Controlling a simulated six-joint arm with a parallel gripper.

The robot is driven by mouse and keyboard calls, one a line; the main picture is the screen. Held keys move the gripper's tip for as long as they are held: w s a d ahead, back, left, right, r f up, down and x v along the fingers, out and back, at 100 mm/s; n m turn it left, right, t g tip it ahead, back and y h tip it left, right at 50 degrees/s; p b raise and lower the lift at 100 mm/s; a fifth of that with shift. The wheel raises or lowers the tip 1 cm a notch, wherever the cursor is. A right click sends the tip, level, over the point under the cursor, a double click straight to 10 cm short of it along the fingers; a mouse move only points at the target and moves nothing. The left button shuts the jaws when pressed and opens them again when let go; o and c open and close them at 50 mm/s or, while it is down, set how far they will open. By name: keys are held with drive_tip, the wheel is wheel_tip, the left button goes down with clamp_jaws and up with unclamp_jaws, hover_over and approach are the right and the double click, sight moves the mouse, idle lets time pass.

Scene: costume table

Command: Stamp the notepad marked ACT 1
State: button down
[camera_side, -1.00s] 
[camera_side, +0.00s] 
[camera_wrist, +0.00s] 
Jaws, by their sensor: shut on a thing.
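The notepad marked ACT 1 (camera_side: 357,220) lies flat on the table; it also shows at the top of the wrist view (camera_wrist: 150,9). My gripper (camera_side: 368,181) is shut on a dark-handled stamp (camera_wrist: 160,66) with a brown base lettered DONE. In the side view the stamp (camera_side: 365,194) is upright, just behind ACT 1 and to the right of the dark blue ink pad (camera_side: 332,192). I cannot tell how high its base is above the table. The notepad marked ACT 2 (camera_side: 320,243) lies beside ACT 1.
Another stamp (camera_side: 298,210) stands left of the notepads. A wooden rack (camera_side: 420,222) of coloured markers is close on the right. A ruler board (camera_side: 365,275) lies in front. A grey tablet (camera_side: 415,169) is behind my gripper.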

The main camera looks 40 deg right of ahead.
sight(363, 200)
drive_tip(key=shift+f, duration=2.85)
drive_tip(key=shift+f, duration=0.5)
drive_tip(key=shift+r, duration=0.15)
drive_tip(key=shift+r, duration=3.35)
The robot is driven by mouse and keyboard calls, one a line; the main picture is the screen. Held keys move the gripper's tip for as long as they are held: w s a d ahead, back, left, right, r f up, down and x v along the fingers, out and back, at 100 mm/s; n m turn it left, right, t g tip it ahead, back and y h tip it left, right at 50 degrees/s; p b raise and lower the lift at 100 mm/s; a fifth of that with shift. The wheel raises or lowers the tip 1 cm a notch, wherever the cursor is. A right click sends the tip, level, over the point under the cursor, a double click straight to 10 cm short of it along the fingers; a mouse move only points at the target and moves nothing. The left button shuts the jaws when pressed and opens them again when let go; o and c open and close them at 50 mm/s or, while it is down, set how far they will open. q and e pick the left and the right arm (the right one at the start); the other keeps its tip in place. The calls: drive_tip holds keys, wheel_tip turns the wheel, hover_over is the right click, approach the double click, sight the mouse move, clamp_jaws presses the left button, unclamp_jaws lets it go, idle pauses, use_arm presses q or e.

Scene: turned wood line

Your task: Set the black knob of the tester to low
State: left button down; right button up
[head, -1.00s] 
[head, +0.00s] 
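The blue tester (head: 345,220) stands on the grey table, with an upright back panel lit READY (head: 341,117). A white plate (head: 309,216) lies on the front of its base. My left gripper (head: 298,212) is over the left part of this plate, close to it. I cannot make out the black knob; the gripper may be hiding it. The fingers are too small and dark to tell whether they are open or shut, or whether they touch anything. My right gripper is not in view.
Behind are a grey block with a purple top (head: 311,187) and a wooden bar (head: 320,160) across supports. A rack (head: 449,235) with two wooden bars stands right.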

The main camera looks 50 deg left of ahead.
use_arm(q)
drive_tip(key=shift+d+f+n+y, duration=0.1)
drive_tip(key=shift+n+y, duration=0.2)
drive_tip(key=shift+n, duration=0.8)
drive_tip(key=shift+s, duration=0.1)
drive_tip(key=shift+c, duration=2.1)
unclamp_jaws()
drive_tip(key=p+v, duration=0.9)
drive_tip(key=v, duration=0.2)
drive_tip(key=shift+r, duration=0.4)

=-=-=

> [Written instruction]: Take the lines above and print them exactly.

> [Exercise result]:
Controlling a simulated six-joint arm with a parallel gripper.

The robot is driven by mouse and keyboard calls, one a line; the main picture is the screen. Held keys move the gripper's tip for as long as they are held: w s a d ahead, back, left, right, r f up, down and x v along the fingers, out and back, at 100 mm/s; n m turn it left, right, t g tip it ahead, back and y h tip it left, right at 50 degrees/s; p b raise and lower the lift at 100 mm/s; a fifth of that with shift. The wheel raises or lowers the tip 1 cm a notch, wherever the cursor is. A right click sends the tip, level, over the point under the cursor, a double click straight to 10 cm short of it along the fingers; a mouse move only points at the target and moves nothing. The left button shuts the jaws when pressed and opens them again when let go; o and c open and close them at 50 mm/s or, while it is down, set how far they will open. By name: keys are held with drive_tip, the wheel is wheel_tip, the left button goes down with clamp_jaws and up with unclamp_jaws, hover_over and approach are the right and the double click, sight moves the mouse, idle lets time pass.

Scene: costume table

Command: Stamp the notepad marked ACT 1
State: button down
[camera_side, -1.00s] 
[camera_side, +0.00s] 
[camera_wrist, +0.00s] 
Jaws, by their sensor: shut on a thing.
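The notepad marked ACT 1 (camera_side: 357,220) lies flat on the table; it also shows at the top of the wrist view (camera_wrist: 150,9). My gripper (camera_side: 368,181) is shut on a dark-handled stamp (camera_wrist: 160,66) with a brown base lettered DONE. In the side view the stamp (camera_side: 365,194) is upright, just behind ACT 1 and to the right of the dark blue ink pad (camera_side: 332,192). I cannot tell how high its base is above the table. The notepad marked ACT 2 (camera_side: 320,243) lies beside ACT 1.
Another stamp (camera_side: 298,210) stands left of the notepads. A wooden rack (camera_side: 420,222) of coloured markers is close on the right. A ruler board (camera_side: 365,275) lies in front. A grey tablet (camera_side: 415,169) is behind my gripper.

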The main camera looks 40 deg right of ahead.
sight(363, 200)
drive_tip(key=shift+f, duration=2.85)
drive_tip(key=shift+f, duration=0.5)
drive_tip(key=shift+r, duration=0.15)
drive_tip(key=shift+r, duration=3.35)
The robot is driven by mouse and keyboard calls, one a line; the main picture is the screen. Held keys move the gripper's tip for as long as they are held: w s a d ahead, back, left, right, r f up, down and x v along the fingers, out and back, at 100 mm/s; n m turn it left, right, t g tip it ahead, back and y h tip it left, right at 50 degrees/s; p b raise and lower the lift at 100 mm/s; a fifth of that with shift. The wheel raises or lowers the tip 1 cm a notch, wherever the cursor is. A right click sends the tip, level, over the point under the cursor, a double click straight to 10 cm short of it along the fingers; a mouse move only points at the target and moves nothing. The left button shuts the jaws when pressed and opens them again when let go; o and c open and close them at 50 mm/s or, while it is down, set how far they will open. q and e pick the left and the right arm (the right one at the start); the other keeps its tip in place. The calls: drive_tip holds keys, wheel_tip turns the wheel, hover_over is the right click, approach the double click, sight the mouse move, clamp_jaws presses the left button, unclamp_jaws lets it go, idle pauses, use_arm presses q or e.

Scene: turned wood line

Your task: Set the black knob of the tester to low
State: left button down; right button up
[head, -1.00s] 
[head, +0.00s] 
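The blue tester (head: 345,220) stands on the grey table, with an upright back panel lit READY (head: 341,117). A white plate (head: 309,216) lies on the front of its base. My left gripper (head: 298,212) is over the left part of this plate, close to it. I cannot make out the black knob; the gripper may be hiding it. The fingers are too small and dark to tell whether they are open or shut, or whether they touch anything. My right gripper is not in view.
Behind are a grey block with a purple top (head: 311,187) and a wooden bar (head: 320,160) across supports. A rack (head: 449,235) with two wooden bars stands right.

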The main camera looks 50 deg left of ahead.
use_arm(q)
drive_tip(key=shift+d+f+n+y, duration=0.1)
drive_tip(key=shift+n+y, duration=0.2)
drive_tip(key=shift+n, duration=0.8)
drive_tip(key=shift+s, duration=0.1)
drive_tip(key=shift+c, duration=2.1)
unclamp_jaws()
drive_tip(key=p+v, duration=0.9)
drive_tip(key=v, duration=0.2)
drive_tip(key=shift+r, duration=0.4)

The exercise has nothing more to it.